_TASK GOAL_: All material below is to be reproduced exactly.

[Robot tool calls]
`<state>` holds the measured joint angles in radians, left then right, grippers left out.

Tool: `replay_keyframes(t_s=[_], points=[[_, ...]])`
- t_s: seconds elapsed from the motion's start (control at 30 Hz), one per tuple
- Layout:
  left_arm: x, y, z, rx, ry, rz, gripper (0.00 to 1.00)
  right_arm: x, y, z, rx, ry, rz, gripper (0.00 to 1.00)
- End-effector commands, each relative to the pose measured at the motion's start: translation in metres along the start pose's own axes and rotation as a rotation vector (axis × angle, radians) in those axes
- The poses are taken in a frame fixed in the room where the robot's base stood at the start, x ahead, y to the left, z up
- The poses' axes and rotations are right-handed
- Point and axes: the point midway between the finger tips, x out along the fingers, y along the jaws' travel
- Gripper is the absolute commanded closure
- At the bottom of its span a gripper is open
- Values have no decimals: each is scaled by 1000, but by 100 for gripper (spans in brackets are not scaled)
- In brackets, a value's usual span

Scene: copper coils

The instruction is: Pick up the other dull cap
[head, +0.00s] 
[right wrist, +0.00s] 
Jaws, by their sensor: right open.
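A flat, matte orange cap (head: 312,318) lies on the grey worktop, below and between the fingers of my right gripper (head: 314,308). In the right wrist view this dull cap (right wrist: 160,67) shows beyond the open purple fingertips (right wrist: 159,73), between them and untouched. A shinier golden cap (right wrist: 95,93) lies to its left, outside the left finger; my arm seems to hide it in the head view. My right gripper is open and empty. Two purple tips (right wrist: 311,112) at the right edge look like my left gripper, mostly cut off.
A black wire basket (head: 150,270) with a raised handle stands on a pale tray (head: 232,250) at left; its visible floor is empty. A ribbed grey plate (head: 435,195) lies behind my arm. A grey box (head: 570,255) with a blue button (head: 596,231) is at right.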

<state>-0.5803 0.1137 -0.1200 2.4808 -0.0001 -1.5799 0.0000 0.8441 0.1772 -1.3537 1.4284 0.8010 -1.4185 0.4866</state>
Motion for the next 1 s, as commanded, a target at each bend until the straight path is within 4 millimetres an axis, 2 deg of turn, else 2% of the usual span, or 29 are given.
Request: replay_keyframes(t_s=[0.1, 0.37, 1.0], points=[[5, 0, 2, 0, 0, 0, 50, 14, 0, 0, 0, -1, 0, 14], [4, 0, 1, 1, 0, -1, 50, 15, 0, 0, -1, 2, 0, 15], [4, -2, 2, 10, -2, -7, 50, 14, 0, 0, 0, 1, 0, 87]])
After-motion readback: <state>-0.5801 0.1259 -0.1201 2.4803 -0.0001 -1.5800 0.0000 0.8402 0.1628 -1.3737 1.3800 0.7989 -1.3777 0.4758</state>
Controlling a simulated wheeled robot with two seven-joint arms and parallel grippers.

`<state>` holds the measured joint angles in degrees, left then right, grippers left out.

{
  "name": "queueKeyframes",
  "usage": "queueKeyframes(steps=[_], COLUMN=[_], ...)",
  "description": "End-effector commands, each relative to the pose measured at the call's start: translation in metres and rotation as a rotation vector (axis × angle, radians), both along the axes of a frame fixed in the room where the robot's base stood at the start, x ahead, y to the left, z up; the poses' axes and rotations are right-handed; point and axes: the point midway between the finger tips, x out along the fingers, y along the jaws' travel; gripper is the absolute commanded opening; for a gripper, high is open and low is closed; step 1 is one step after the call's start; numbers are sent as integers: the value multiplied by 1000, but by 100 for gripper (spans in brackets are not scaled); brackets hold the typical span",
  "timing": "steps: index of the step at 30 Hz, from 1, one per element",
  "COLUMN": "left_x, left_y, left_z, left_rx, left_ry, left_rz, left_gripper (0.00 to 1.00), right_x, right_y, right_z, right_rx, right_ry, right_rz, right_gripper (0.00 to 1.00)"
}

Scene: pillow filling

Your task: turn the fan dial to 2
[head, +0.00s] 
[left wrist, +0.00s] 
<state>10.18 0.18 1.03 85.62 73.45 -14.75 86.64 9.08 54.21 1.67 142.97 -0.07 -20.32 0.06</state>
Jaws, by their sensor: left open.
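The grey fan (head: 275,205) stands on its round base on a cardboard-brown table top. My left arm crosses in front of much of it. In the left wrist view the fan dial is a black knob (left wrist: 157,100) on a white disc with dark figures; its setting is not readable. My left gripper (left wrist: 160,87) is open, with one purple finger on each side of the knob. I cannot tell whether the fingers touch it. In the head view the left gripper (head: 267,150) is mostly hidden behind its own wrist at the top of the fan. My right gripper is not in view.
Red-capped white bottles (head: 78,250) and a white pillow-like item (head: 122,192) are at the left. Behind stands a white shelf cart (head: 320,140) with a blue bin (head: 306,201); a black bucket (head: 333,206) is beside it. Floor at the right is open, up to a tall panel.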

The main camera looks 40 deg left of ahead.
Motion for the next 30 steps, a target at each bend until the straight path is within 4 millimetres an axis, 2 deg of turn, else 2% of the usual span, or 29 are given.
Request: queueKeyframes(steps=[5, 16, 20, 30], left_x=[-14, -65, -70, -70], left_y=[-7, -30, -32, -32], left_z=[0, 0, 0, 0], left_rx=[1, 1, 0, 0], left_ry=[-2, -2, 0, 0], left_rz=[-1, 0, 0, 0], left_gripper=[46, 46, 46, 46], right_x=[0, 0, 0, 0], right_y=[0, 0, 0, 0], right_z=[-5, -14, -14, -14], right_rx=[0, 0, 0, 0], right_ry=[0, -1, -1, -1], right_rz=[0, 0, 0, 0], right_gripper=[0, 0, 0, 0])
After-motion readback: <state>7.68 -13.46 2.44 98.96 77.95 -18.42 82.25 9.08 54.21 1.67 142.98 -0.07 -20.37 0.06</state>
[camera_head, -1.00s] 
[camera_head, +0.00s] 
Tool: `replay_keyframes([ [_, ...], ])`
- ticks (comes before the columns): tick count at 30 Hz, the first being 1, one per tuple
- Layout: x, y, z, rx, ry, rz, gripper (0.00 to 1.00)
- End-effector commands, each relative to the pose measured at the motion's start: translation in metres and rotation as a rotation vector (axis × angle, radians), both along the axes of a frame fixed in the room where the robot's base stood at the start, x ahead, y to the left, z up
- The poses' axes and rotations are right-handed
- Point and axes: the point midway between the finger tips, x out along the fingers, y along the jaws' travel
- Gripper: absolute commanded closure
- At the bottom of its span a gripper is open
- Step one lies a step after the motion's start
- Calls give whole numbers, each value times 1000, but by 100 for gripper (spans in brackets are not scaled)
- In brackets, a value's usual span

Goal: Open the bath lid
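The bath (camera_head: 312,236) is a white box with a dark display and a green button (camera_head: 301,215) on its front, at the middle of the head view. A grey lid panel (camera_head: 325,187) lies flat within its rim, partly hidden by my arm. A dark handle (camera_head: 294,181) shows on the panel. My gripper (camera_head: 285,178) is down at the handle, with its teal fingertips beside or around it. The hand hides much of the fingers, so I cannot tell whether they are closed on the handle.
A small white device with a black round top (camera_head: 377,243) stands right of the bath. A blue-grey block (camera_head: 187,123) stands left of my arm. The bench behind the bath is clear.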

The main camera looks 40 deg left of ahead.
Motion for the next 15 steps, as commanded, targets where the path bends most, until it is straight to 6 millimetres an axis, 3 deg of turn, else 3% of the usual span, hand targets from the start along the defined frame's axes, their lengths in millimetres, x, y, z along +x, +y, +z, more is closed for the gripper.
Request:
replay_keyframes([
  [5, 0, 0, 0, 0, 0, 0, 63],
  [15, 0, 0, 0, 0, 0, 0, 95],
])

_ANSWER TO THE EXERCISE_:
`<state>` holds the measured joint angles in radians, left then right, grippers left out.

Tool: `replay_keyframes(t_s=[_], points=[[_, ...]])`
- t_s: seconds elapsed from the motion's start (control at 30 Hz), one per tuple
- Layout:
  left_arm: x, y, z, rx, ry, rz, gripper (0.00 to 1.00)
  right_arm: x, y, z, rx, ry, rz, gripper (0.00 to 1.00)
- End-effector commands, each relative to the pose measured at the motion's start: translation in metres along the start pose's own axes and rotation as a rotation vector (axis × angle, radians) in those axes
- The poses are taken in a frame fixed in the room where the robot's base stood at the start, x ahead, y to the left, z up
- The poses' axes and rotations are right-handed
- Point and axes: the point midway between the finger tips, x out along the fingers, y along the jaws' travel
- Gripper is the absolute commanded closure
- At the bottom of its span a gripper is open
- Values have no decimals: each is scaled by 1000, but by 100 for gripper (spans in brackets are not scaled)
- In brackets, a value's usual span

Scene: copper coils

The instruction is: Pick up the other dull cap
[head, +0.00s] 
[right wrist, +0.00s] 
Jaws, by their sensor: right open.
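A flat, matte orange cap (head: 312,318) lies on the grey worktop, below and between the fingers of my right gripper (head: 314,308). In the right wrist view this dull cap (right wrist: 160,67) shows beyond the open purple fingertips (right wrist: 159,73), between them and untouched. A shinier golden cap (right wrist: 95,93) lies to its left, outside the left finger; my arm seems to hide it in the head view. My right gripper is open and empty. Two purple tips (right wrist: 311,112) at the right edge look like my left gripper, mostly cut off.
A black wire basket (head: 150,270) with a raised handle stands on a pale tray (head: 232,250) at left; its visible floor is empty. A ribbed grey plate (head: 435,195) lies behind my arm. A grey box (head: 570,255) with a blue button (head: 596,231) is at right.

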<state>-0.5803 0.1137 -0.1200 2.4808 -0.0001 -1.5799 0.0000 0.8441 0.1772 -1.3537 1.4284 0.8010 -1.4185 0.4866</state>
Motion for the next 1 s, as commanded, a target at each bend until the straight path is within 4 millimetres an axis, 2 deg of turn, else 2% of the usual span, or 29 are given.
Request: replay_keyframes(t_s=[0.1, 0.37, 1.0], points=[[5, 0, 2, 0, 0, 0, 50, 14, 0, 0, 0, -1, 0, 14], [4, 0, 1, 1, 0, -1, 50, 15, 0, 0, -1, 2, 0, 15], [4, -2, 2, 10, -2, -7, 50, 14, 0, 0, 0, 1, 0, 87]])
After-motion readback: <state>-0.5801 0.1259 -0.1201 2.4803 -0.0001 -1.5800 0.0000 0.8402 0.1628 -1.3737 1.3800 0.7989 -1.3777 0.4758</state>
Controlling a simulated wheeled robot with two seven-joint arms and parallel grippers.

`<state>` holds the measured joint angles in degrees, left then right, grippers left out.

{
  "name": "queueKeyframes",
  "usage": "queueKeyframes(steps=[_], COLUMN=[_], ...)",
  "description": "End-effector commands, each relative to the pose measured at the call's start: translation in metres and rotation as a rotation vector (axis × angle, radians), both along the axes of a frame fixed in the room where the robot's base stood at the start, x ahead, y to the left, z up; the poses' axes and rotations are right-handed; point and axes: the point midway between the finger tips, x out along the fingers, y along the jaws' travel; gripper is the absolute commanded opening; for a gripper, high is open and low is closed; step 1 is one step after the call's start; numbers are sent as integers: the value multiplied by 1000, but by 100 for gripper (spans in brackets are not scaled); brackets hold the typical span",
  "timing": "steps: index of the step at 30 Hz, from 1, one per element",
  "COLUMN": "left_x, left_y, left_z, left_rx, left_ry, left_rz, left_gripper (0.00 to 1.00), right_x, right_y, right_z, right_rx, right_ry, right_rz, right_gripper (0.00 to 1.00)"
}

Scene: pillow filling

Your task: turn the fan dial to 2
[head, +0.00s] 
[left wrist, +0.00s] 
<state>10.18 0.18 1.03 85.62 73.45 -14.75 86.64 9.08 54.21 1.67 142.97 -0.07 -20.32 0.06</state>
Jaws, by their sensor: left open.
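The grey fan (head: 275,205) stands on its round base on a cardboard-brown table top. My left arm crosses in front of much of it. In the left wrist view the fan dial is a black knob (left wrist: 157,100) on a white disc with dark figures; its setting is not readable. My left gripper (left wrist: 160,87) is open, with one purple finger on each side of the knob. I cannot tell whether the fingers touch it. In the head view the left gripper (head: 267,150) is mostly hidden behind its own wrist at the top of the fan. My right gripper is not in view.
Red-capped white bottles (head: 78,250) and a white pillow-like item (head: 122,192) are at the left. Behind stands a white shelf cart (head: 320,140) with a blue bin (head: 306,201); a black bucket (head: 333,206) is beside it. Floor at the right is open, up to a tall panel.

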The main camera looks 40 deg left of ahead.
Motion for the next 30 steps, a target at each bend until the straight path is within 4 millimetres an axis, 2 deg of turn, else 2% of the usual span, or 29 are given.
Request: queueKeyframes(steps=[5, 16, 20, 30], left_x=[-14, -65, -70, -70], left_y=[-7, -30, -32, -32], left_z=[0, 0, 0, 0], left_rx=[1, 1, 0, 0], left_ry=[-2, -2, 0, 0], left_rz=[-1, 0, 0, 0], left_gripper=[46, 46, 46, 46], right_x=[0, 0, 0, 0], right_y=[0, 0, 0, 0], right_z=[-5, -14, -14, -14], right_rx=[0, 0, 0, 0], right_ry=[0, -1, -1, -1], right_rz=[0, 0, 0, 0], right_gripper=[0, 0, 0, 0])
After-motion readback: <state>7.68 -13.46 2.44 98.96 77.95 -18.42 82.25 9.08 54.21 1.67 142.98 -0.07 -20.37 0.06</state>
[camera_head, -1.00s] 
[camera_head, +0.00s] 
Tool: `replay_keyframes([ [_, ...], ])`
- ticks (comes before the columns): tick count at 30 Hz, the first being 1, one per tuple
- Layout: x, y, z, rx, ry, rz, gripper (0.00 to 1.00)
- End-effector commands, each relative to the pose measured at the motion's start: translation in metres and rotation as a rotation vector (axis × angle, radians), both along the axes of a frame fixed in the room where the robot's base stood at the start, x ahead, y to the left, z up
- The poses' axes and rotations are right-handed
- Point and axes: the point midway between the finger tips, x out along the fingers, y along the jaws' travel
- Gripper: absolute commanded closure
- At the bottom of its span a gripper is open
- Step one lies a step after the motion's start
- Calls give whole numbers, each value times 1000, but by 100 for gripper (spans in brackets are not scaled)
- In brackets, a value's usual span

Goal: Open the bath lid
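The bath (camera_head: 312,236) is a white box with a dark display and a green button (camera_head: 301,215) on its front, at the middle of the head view. A grey lid panel (camera_head: 325,187) lies flat within its rim, partly hidden by my arm. A dark handle (camera_head: 294,181) shows on the panel. My gripper (camera_head: 285,178) is down at the handle, with its teal fingertips beside or around it. The hand hides much of the fingers, so I cannot tell whether they are closed on the handle.
A small white device with a black round top (camera_head: 377,243) stands right of the bath. A blue-grey block (camera_head: 187,123) stands left of my arm. The bench behind the bath is clear.

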The main camera looks 40 deg left of ahead.
Motion for the next 15 steps, as commanded, targets where the path bends most, until it is straight to 6 millimetres an axis, 3 deg of turn, else 3% of the usual span, hand targets from the start along the defined frame's axes, their lengths in millimetres, x, y, z along +x, +y, +z, more is closed for the gripper.
Request:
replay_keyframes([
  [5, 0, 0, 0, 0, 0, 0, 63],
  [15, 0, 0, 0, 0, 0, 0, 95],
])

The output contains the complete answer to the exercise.